Short problem
Using the material below, print the line that contains "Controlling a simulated", the line that contains "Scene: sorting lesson", and every line in between, exactly and nothing else.

Data section
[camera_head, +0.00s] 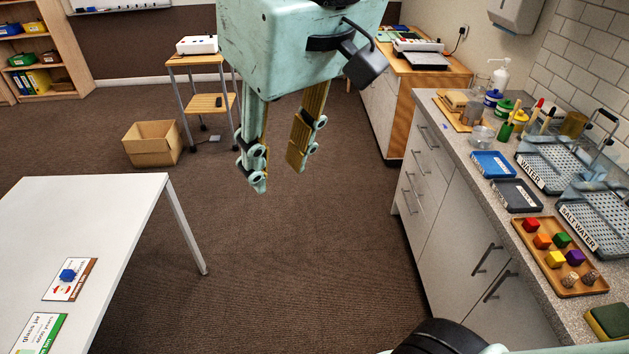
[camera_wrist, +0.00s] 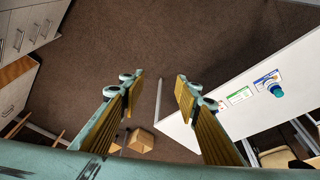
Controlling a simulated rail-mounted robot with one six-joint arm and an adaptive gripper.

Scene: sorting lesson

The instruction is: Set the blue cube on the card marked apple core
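The blue cube (camera_head: 67,276) rests on a white card (camera_head: 80,287) with a brown edge and a red drawing, on the white table (camera_head: 110,215) at left. A second card (camera_head: 40,335) with a green edge lies nearer me. My gripper (camera_head: 278,180) is open and empty in mid-air, well right of the cube and cards. In the wrist view its fingers (camera_wrist: 160,78) stand apart. The green-edged card (camera_wrist: 240,96) and a blue-edged card (camera_wrist: 266,78) show there; a blue-teal object (camera_wrist: 277,90) sits by the latter.
A counter (camera_head: 455,140) at right holds a wooden tray (camera_head: 530,245) of coloured cubes, blue and dark trays, and draining racks. A cardboard box (camera_head: 152,145) and a small wooden stand (camera_head: 205,103) are behind. Open carpet (camera_head: 300,270) lies between table and counter.

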Solution below
Controlling a simulated rail-mounted robot with one six-joint arm and an adaptive gripper.

Scene: sorting lesson

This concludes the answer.